Mais un premier amour n’est jamais simple, d’autant plus lorsqu’il se déroule au bord d’un précipice. Pour Henry (Ben Mendelsohn) et Anna (Essie Davis), ses parents, le coup de cœur de Milla pour ce garçon peu fréquentable est un véritable cauchemar.

Milla - photo © Lisa Tomasetti

De la scène au ciné

Formée au théâtre, Shannon Murphy a réalisé plusieurs épisodes de séries australiennes, notamment Offspring (2016-2017) ainsi que la mini-série On the Ropes (2018). Cette dernière ayant attiré l’attention des productrices Jan Chapman et Alex White.

C’est ainsi que la cinéaste qui a réalisé récemment deux épisodes pour la série Killing Eve (2020) s’est retrouvée dans le bureau de Jan Chapman, productrice notamment de La Leçon de piano (1993). Une rencontre forcément impressionnante.

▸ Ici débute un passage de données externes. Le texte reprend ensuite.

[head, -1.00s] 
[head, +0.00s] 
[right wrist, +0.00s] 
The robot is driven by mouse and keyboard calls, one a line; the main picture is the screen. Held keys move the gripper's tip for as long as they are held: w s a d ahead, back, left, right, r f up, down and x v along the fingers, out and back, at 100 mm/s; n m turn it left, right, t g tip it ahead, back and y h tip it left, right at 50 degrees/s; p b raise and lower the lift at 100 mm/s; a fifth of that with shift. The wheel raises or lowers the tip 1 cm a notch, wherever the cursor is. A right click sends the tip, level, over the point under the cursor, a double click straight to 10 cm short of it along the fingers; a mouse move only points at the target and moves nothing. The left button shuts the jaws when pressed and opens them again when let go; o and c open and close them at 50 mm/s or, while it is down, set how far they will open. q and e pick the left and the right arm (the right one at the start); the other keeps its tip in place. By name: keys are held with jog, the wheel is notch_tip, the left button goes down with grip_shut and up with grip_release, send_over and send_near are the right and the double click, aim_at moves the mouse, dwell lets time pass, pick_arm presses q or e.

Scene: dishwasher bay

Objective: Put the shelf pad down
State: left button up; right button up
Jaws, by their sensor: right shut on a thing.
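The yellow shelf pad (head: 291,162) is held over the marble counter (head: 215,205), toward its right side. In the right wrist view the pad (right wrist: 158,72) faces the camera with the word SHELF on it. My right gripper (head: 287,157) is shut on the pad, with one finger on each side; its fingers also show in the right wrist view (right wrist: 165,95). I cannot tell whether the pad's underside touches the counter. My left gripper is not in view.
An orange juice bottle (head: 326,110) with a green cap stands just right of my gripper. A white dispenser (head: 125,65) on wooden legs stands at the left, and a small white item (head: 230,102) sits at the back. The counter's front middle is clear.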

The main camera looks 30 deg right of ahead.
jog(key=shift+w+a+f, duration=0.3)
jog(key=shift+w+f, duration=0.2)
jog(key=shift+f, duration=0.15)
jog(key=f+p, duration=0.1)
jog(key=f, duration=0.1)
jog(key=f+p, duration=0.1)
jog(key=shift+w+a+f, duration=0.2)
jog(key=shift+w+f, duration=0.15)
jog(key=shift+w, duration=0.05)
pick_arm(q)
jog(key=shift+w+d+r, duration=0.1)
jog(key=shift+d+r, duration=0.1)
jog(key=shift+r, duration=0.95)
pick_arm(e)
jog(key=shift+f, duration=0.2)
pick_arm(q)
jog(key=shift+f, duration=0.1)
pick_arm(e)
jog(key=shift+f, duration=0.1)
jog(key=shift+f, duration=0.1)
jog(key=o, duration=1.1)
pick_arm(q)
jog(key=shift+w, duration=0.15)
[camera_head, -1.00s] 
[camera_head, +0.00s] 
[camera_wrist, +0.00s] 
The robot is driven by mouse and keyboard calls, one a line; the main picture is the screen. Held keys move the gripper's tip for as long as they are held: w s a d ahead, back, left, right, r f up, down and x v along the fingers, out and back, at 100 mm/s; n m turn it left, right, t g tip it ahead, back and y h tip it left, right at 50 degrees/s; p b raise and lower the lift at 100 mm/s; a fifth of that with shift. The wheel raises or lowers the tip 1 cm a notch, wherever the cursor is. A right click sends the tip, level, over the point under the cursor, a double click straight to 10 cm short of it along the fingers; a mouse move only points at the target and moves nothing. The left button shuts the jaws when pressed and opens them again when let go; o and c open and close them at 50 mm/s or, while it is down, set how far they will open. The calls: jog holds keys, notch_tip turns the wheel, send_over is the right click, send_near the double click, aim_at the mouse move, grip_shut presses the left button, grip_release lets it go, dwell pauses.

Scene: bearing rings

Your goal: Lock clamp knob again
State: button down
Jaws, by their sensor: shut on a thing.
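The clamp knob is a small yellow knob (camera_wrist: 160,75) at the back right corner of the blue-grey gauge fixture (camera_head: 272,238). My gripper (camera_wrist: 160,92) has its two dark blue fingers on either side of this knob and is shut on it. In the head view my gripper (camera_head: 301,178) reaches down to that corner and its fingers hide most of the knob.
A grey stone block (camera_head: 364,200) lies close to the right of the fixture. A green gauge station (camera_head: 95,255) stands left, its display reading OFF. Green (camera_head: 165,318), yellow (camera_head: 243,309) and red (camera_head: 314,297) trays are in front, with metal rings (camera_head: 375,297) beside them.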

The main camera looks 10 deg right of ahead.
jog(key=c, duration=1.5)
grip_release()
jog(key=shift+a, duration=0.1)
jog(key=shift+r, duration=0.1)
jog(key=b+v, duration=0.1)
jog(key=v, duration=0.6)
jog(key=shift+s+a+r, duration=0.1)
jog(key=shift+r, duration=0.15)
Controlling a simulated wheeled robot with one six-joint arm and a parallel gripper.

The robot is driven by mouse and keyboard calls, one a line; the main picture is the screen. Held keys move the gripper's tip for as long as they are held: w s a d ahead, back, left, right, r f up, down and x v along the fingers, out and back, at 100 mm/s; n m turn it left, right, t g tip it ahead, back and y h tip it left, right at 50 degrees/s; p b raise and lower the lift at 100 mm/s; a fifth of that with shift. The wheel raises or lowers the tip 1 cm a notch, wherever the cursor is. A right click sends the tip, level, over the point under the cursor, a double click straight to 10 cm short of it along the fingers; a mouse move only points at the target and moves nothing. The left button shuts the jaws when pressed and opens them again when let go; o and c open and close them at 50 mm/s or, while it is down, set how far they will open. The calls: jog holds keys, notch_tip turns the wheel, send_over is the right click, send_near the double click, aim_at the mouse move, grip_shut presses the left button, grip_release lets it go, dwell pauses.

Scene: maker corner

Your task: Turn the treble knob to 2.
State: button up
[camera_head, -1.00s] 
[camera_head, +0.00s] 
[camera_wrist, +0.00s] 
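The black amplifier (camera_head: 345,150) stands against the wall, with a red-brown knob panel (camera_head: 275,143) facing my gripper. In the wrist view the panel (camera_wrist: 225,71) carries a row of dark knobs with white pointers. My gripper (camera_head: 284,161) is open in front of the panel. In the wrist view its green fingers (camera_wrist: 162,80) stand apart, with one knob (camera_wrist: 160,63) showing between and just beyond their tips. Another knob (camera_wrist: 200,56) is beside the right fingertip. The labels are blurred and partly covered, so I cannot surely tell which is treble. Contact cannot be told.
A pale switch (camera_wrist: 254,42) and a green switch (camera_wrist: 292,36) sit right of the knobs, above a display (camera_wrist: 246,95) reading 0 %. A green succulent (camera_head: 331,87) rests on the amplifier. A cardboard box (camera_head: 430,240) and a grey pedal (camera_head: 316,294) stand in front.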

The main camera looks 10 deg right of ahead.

Pour ce premier long métrage, Shannon Murphy adapte la pièce Babyteeth de la scénariste Rita Kalnejais qui s’est jouée en 2012 à Sydney. Si Milla traite d’un sujet grave, la cinéaste réussit à éviter le pathos grâce notamment à un ton oscillant entre désinvolture et résilience face à l’inévitable.

Milla - photo © Lisa Tomasetti

Survivor

L’aspect lumineux qui se dégage du film de Shannon Murphy tient en partie au caractère combatif de la jeune Milla. Pas question pour la jeune fille de se laisser abattre par cette épée de Damoclès qui flotte au-dessus de sa tête. Difficile d’envisager sa propre mortalité alors qu’on a seulement 15 ans.

Eliza Scanlen, révélée par son rôle dans la série Sharp objects (2018), incarne avec beaucoup de tact cette jeune fille à la soif de vivre décuplée par l’inévitable tragédie qui s’annonce. Au point de tomber amoureuse, acte totalement inconscient vu les circonstances. Et pour compliquer les choses, son choix ne se porte pas sur le gendre idéal, loin de là.

Milla - photo © Lisa Tomasetti

Part en vrille

Plus âgé et délinquant, les parents de Milla ont du mal à valider l’énergumène qui a tapé dans l’œil de leur fille. Moses est la goutte d’eau qui vient faire déborder le vase déjà rempli d’une réalité difficile à avaler. Comme si l’ombre de la mort ne suffisait pas, le jeune homme ajoute une nouvelle menace pour Henry et Anna, parents forcément protecteurs mais totalement impuissants.

Ce souci supplémentaire qui s’ajoute à leur vie donne également le ton du film, entre tragédie et humour. Comme si le drame qui s’annonce n’était pas suffisamment cruel, l’arrivée dans leur vie d’un amoureux suspect ajoute une touche d’absurde et d’humour, forcément noir, à la vie tourmentée de cette famille.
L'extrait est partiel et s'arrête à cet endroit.